Task details
Report the number of lines that hold the string "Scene". Leave out any other text.
** START **
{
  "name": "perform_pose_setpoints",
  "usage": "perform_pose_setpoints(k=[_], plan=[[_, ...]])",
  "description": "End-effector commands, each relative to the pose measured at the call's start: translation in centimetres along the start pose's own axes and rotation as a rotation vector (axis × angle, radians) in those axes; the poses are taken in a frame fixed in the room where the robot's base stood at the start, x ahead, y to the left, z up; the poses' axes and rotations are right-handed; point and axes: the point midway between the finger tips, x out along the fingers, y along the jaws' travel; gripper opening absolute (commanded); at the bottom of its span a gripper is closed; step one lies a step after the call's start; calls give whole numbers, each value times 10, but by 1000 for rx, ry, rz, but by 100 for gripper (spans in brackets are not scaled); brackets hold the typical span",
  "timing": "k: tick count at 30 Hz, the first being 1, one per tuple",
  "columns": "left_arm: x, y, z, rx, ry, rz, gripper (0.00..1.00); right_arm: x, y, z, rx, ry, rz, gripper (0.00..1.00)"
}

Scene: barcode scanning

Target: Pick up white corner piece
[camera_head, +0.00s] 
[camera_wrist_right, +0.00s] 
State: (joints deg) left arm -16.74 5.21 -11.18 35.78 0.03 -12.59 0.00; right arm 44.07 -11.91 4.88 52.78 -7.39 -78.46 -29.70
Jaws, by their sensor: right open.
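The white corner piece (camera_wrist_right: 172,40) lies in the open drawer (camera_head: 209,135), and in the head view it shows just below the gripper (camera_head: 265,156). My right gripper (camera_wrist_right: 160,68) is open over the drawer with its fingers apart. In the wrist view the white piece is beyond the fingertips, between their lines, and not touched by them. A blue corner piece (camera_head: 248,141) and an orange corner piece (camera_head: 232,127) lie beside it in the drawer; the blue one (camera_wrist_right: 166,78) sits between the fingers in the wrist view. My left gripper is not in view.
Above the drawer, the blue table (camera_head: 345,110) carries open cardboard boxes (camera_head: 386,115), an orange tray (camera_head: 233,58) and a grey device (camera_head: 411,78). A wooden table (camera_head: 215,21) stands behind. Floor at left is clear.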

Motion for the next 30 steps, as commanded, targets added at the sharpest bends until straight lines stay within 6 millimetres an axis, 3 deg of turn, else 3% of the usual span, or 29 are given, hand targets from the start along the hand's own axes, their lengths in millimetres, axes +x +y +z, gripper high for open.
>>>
** END **
** START **
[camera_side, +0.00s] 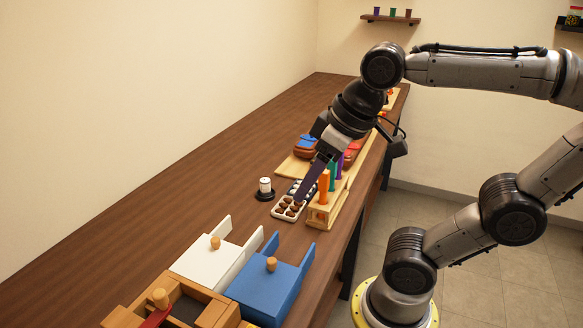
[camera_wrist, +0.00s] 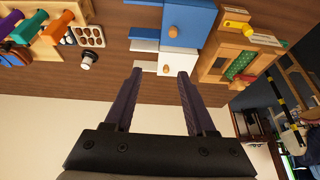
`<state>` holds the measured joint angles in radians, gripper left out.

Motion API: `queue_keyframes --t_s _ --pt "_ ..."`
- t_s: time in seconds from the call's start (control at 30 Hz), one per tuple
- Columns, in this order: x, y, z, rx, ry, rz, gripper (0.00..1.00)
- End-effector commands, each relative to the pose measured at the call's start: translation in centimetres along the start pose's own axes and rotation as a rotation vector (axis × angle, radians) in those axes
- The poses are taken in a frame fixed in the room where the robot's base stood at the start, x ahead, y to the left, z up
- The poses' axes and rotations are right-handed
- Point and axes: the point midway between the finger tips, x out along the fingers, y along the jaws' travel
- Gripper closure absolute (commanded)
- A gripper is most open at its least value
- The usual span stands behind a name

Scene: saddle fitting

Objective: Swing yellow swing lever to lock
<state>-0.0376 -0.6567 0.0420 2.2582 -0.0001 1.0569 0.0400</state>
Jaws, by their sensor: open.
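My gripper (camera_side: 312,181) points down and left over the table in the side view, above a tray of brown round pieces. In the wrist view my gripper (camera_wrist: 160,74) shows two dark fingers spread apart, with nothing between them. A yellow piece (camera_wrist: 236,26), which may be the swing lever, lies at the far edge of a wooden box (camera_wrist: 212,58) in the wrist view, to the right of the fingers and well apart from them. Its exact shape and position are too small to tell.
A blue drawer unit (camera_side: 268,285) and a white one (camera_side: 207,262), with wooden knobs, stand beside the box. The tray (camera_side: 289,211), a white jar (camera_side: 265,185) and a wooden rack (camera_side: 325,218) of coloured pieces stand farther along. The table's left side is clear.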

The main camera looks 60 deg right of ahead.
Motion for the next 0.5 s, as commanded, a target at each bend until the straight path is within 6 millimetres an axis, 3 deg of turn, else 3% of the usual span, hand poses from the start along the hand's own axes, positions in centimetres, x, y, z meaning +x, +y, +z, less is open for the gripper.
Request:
** END **
** START **
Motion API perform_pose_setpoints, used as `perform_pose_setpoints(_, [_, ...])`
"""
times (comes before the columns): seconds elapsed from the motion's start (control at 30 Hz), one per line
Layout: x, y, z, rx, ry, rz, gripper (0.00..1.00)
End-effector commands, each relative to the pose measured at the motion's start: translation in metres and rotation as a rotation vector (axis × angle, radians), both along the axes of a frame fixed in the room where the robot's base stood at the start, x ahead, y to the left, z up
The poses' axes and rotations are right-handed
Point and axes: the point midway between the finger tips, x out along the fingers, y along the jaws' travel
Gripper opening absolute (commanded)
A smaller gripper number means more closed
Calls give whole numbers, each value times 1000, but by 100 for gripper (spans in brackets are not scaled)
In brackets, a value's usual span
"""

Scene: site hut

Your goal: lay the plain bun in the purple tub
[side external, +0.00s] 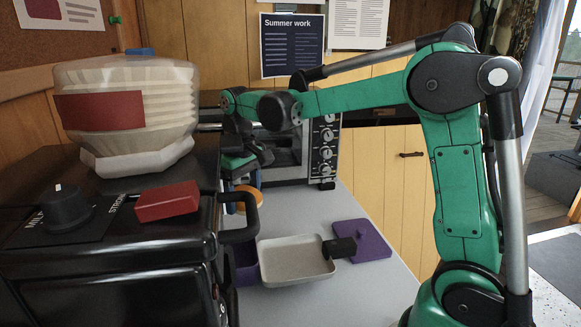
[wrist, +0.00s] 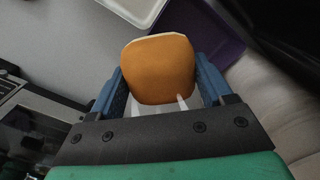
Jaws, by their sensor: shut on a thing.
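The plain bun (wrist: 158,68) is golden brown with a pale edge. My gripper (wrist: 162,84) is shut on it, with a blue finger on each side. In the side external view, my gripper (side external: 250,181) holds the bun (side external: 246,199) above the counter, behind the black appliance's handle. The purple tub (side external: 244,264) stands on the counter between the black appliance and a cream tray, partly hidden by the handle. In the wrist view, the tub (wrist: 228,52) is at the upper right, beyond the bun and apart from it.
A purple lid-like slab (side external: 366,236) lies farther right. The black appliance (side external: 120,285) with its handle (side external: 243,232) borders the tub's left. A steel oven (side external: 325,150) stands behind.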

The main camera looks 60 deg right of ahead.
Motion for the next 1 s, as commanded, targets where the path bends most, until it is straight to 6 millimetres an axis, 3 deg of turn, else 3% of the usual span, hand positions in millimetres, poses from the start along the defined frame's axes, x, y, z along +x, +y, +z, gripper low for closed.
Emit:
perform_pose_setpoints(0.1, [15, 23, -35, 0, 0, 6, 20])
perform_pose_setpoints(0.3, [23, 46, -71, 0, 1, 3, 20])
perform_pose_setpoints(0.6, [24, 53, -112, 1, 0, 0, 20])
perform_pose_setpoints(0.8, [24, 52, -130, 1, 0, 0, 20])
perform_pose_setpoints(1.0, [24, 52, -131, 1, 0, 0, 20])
** END **
Exercise output
3